Dia menyebut struktur CHT di Indonesia mencapai 10 lapisan dengan pengkategorian berdasarkan jenis rokok dan jumlah produksi pabriknya. Hal ini dinilai membuat kebijakan CHT untuk mengendalikan konsumsi rokok menjadi tidak efektif.
Selain itu, ia mengatakan bahwa pengendalian konsumsi rokok di Indonesia tidak akan tercapai tanpa penyederhanaan struktur tarif CHT. Selama sistem cukai tembakau masih berlapis dan kompleks, penurunan prevalensi perokok akan terus terhambat.
"Ketika kita menggunakan cukai yang berbeda untuk beragam jenis rokok akan ada kemungkinan ketika harga rokok yang satu naik, maka masyarakat akan beralih ke rokok lain yang lebih murah yang jenis rokoknya dikenai cukai lebih rendah," ujarnya.

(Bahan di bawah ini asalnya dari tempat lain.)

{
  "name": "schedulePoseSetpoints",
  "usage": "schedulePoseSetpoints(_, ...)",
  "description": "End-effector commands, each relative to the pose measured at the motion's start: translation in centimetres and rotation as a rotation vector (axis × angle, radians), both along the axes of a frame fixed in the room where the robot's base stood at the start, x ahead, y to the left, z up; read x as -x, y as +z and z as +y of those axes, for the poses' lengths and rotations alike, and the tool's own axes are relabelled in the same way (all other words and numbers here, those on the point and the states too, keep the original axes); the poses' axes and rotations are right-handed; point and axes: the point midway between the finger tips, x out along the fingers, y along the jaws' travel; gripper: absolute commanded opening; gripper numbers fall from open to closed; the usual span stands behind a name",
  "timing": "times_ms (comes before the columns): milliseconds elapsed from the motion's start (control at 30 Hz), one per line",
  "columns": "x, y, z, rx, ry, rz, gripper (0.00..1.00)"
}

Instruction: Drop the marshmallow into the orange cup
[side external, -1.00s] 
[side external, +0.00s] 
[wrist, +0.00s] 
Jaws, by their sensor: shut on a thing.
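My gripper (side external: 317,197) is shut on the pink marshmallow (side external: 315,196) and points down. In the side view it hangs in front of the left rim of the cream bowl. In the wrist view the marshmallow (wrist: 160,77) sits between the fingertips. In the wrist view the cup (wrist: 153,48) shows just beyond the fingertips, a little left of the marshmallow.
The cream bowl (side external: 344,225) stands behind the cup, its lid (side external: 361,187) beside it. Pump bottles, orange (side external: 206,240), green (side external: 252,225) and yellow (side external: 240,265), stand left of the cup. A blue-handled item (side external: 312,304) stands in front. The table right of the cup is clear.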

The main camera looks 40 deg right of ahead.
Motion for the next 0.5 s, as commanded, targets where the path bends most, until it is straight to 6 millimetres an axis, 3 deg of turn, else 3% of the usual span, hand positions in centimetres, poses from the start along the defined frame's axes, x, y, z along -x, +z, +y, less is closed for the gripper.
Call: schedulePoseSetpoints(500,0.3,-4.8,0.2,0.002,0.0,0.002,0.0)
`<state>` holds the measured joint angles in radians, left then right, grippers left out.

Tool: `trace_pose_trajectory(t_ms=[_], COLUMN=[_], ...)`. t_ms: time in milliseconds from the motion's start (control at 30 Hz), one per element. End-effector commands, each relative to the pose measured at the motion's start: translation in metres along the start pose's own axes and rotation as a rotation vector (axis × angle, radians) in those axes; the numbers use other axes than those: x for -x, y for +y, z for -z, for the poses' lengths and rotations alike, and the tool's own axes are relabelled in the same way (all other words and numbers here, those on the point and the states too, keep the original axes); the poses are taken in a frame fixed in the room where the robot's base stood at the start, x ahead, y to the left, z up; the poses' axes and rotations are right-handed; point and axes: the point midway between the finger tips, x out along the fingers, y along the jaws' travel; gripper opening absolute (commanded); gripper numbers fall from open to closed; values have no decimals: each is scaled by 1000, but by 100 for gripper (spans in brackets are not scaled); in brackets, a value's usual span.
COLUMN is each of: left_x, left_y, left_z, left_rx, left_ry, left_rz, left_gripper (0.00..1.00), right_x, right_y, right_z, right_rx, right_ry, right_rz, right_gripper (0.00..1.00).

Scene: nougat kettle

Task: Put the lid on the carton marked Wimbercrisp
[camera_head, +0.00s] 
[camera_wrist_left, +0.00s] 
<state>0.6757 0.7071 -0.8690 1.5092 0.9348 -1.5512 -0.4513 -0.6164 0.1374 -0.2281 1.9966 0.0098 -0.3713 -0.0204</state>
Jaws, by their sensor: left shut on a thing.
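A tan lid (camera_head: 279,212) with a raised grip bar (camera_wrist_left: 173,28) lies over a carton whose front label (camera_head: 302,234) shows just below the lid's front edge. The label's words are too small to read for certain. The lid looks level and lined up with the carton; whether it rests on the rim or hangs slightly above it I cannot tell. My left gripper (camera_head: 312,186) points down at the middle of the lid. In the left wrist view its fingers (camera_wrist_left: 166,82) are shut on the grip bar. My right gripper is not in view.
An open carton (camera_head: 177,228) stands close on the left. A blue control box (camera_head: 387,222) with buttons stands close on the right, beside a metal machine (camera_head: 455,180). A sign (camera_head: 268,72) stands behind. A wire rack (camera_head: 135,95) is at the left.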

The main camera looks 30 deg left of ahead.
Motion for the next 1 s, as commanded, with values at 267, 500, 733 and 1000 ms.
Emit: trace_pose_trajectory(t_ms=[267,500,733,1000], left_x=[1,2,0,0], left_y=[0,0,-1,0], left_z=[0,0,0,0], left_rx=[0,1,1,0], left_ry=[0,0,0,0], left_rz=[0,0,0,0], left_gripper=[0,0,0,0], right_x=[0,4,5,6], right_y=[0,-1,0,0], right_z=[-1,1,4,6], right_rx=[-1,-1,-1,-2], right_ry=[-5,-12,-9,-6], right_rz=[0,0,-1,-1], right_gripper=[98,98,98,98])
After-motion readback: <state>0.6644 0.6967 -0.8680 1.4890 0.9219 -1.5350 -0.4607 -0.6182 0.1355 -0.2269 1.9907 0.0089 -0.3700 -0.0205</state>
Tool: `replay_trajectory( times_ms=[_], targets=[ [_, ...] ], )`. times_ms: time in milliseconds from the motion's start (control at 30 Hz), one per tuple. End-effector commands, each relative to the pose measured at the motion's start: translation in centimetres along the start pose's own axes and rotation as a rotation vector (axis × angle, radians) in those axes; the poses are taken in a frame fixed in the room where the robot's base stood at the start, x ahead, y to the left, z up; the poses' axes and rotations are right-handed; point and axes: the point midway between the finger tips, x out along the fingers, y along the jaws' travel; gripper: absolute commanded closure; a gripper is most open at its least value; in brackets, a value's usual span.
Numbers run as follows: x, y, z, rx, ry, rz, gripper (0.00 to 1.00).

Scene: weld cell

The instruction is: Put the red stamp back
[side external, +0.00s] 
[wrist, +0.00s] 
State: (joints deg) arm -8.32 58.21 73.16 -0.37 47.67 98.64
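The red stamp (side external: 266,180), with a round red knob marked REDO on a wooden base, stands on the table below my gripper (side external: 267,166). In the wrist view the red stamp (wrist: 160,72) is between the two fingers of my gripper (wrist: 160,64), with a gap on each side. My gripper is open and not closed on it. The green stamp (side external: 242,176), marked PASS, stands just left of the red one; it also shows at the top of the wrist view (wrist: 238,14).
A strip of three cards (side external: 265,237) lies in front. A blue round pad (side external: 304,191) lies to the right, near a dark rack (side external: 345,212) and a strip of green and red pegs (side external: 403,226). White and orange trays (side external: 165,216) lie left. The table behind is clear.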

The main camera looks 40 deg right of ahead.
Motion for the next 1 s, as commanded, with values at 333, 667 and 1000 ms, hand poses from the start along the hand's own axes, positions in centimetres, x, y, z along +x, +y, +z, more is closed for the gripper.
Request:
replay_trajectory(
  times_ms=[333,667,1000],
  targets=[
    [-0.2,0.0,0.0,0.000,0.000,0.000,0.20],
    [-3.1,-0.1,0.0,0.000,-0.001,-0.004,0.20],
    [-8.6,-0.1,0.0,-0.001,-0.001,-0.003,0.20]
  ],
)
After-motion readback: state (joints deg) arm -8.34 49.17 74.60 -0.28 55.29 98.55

"Dan itu menyebabkan sulit sekali kita mengendalikan konsumsi karena struktur tarif CHT saat ini terus menjaga level keterjangkauan harga rokok itu terus-terusan rendah," lanjut dia.
Yurdhina menilai kompleksitas struktur tarif CHT juga mempersulit Direktorat Jenderal Bea dan Cukai dalam melakukan pengawasan.
Di sisi lain aturan tersebut dinilai membuat pabrik rokok dapat mengakali regulasi dan menghindari pembayaran cukai dengan tarif yang tinggi.
"Daripada dikenakan cukai rokok yang tinggi, mereka akan mengurangi jumlah produksinya atau daripada memproduksi merek yang dikenakan cukai cukup tinggi, mereka akan ganti produksi dan bikin merek baru yang dikenakan cukai lebih rendah," ucapnya.